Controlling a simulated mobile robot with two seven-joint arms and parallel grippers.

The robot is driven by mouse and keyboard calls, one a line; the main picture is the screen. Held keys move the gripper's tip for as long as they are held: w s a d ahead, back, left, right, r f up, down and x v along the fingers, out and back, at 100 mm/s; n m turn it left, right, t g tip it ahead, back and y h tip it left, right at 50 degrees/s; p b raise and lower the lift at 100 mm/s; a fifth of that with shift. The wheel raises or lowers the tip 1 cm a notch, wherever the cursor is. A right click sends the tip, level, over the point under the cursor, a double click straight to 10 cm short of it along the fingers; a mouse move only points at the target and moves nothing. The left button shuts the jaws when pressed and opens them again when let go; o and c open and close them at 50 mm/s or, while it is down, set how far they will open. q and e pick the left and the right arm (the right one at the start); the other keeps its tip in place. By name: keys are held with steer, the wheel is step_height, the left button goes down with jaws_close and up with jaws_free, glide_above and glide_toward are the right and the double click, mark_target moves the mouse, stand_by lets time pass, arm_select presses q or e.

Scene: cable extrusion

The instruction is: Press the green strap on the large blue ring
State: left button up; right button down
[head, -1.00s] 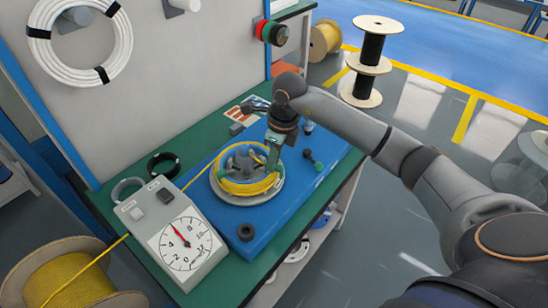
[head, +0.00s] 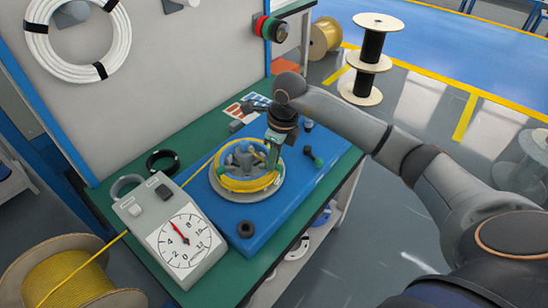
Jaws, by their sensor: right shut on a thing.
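A yellow cable coil (head: 243,185) lies around a grey several-armed hub (head: 243,156) on a pale round plate (head: 240,197). My right gripper (head: 271,166) points down at the right rear edge of the coil and is shut there. Its fingertips meet the coil, and their exact contact is too small to see clearly. A greenish part shows just above the tips; I cannot tell whether it is a strap or part of the gripper. I see no large blue ring as such; the board under the plate is blue (head: 215,220). My left gripper is out of view.
A gauge box (head: 180,244) stands left of the plate, with a yellow cable running past it from a spool (head: 70,285).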

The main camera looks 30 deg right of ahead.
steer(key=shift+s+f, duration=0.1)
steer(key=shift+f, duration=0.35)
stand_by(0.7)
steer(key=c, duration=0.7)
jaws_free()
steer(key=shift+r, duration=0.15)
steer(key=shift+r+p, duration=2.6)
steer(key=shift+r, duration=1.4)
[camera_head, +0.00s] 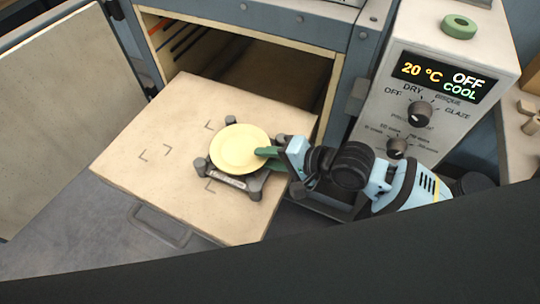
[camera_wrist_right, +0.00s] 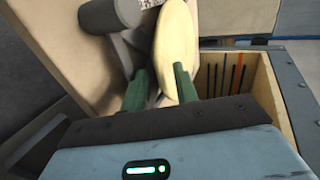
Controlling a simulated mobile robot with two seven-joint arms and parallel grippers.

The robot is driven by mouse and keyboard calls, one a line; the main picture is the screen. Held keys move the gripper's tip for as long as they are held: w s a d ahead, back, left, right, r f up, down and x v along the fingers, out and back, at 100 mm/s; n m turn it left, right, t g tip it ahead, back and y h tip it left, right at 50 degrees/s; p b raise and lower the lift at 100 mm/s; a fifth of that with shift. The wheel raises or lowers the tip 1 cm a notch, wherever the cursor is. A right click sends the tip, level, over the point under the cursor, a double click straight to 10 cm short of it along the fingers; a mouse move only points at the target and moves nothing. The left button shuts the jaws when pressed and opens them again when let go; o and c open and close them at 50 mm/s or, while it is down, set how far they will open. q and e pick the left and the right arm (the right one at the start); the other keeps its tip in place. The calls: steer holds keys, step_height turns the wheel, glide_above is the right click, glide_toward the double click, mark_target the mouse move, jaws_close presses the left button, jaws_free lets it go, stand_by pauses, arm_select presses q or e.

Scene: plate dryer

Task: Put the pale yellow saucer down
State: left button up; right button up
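The pale yellow saucer (camera_head: 238,147) lies face up on a grey stand with dark posts (camera_head: 257,182). It shows nearly edge-on in the right wrist view (camera_wrist_right: 174,40). My right gripper (camera_head: 268,158) is at the saucer's right edge, with one green finger over the rim. In the right wrist view its two green fingers (camera_wrist_right: 160,86) are spread apart, one on each side of the rim, with a gap visible. The saucer's contact with the stand is hidden beneath it. My left gripper is not in view.
The stand sits on a beige pulled-out shelf (camera_head: 125,165) with corner marks and a front handle (camera_head: 160,228). The open dryer chamber (camera_head: 260,75) lies behind. An open door (camera_head: 60,110) is at left.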

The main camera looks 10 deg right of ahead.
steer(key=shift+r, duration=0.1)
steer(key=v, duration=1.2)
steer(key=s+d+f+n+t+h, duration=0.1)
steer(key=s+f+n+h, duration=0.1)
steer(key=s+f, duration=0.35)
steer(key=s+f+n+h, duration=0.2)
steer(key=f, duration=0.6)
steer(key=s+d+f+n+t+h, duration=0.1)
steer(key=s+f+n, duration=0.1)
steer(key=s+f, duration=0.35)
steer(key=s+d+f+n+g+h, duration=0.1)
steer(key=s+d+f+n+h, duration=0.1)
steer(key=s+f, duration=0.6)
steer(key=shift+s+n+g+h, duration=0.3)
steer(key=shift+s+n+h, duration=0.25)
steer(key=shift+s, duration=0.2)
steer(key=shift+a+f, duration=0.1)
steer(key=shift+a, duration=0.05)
━━━━━━━━━━━━━━━━━━━━
Exercise description: Each record must be quoted in full and exactly. Do not include the pictures.

Exercise output:
Controlling a simulated mobile robot with two seven-joint arms and parallel grippers.

The robot is driven by mouse and keyboard calls, one a line; the main picture is the screen. Held keys move the gripper's tip for as long as they are held: w s a d ahead, back, left, right, r f up, down and x v along the fingers, out and back, at 100 mm/s; n m turn it left, right, t g tip it ahead, back and y h tip it left, right at 50 degrees/s; p b raise and lower the lift at 100 mm/s; a fifth of that with shift. The wheel raises or lowers the tip 1 cm a notch, wherever the cursor is. A right click sends the tip, level, over the point under the cursor, a double click straight to 10 cm short of it along the fingers; a mouse move only points at the target and moves nothing. The left button shuts the jaws when pressed and opens them again when let go; o and c open and close them at 50 mm/s or, while it is down, set how far they will open. q and e pick the left and the right arm (the right one at the start); the other keeps its tip in place. By name: keys are held with steer, the wheel is step_height, the left button goes down with jaws_close and up with jaws_free, glide_above and glide_toward are the right and the double click, mark_target moves the mouse, stand_by lets time pass, arm_select presses q or e.

Scene: cable extrusion

The instruction is: Press the green strap on the large blue ring
State: left button up; right button down
[head, -1.00s] 
[head, +0.00s] 
Jaws, by their sensor: right shut on a thing.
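A yellow cable coil (head: 243,185) lies around a grey several-armed hub (head: 243,156) on a pale round plate (head: 240,197). My right gripper (head: 271,166) points down at the right rear edge of the coil and is shut there. Its fingertips meet the coil, and their exact contact is too small to see clearly. A greenish part shows just above the tips; I cannot tell whether it is a strap or part of the gripper. I see no large blue ring as such; the board under the plate is blue (head: 215,220). My left gripper is out of view.
A gauge box (head: 180,244) stands left of the plate, with a yellow cable running past it from a spool (head: 70,285).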

The main camera looks 30 deg right of ahead.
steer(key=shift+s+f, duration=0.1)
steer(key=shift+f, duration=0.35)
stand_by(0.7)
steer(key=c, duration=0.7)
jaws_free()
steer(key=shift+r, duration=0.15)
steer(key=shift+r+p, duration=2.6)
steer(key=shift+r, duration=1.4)
[camera_head, +0.00s] 
[camera_wrist_right, +0.00s] 
Controlling a simulated mobile robot with two seven-joint arms and parallel grippers.

The robot is driven by mouse and keyboard calls, one a line; the main picture is the screen. Held keys move the gripper's tip for as long as they are held: w s a d ahead, back, left, right, r f up, down and x v along the fingers, out and back, at 100 mm/s; n m turn it left, right, t g tip it ahead, back and y h tip it left, right at 50 degrees/s; p b raise and lower the lift at 100 mm/s; a fifth of that with shift. The wheel raises or lowers the tip 1 cm a notch, wherever the cursor is. A right click sends the tip, level, over the point under the cursor, a double click straight to 10 cm short of it along the fingers; a mouse move only points at the target and moves nothing. The left button shuts the jaws when pressed and opens them again when let go; o and c open and close them at 50 mm/s or, while it is down, set how far they will open. q and e pick the left and the right arm (the right one at the start); the other keeps its tip in place. The calls: steer holds keys, step_height turns the wheel, glide_above is the right click, glide_toward the double click, mark_target the mouse move, jaws_close presses the left button, jaws_free lets it go, stand_by pauses, arm_select presses q or e.

Scene: plate dryer

Task: Put the pale yellow saucer down
State: left button up; right button up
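The pale yellow saucer (camera_head: 238,147) lies face up on a grey stand with dark posts (camera_head: 257,182). It shows nearly edge-on in the right wrist view (camera_wrist_right: 174,40). My right gripper (camera_head: 268,158) is at the saucer's right edge, with one green finger over the rim. In the right wrist view its two green fingers (camera_wrist_right: 160,86) are spread apart, one on each side of the rim, with a gap visible. The saucer's contact with the stand is hidden beneath it. My left gripper is not in view.
The stand sits on a beige pulled-out shelf (camera_head: 125,165) with corner marks and a front handle (camera_head: 160,228). The open dryer chamber (camera_head: 260,75) lies behind. An open door (camera_head: 60,110) is at left.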

The main camera looks 10 deg right of ahead.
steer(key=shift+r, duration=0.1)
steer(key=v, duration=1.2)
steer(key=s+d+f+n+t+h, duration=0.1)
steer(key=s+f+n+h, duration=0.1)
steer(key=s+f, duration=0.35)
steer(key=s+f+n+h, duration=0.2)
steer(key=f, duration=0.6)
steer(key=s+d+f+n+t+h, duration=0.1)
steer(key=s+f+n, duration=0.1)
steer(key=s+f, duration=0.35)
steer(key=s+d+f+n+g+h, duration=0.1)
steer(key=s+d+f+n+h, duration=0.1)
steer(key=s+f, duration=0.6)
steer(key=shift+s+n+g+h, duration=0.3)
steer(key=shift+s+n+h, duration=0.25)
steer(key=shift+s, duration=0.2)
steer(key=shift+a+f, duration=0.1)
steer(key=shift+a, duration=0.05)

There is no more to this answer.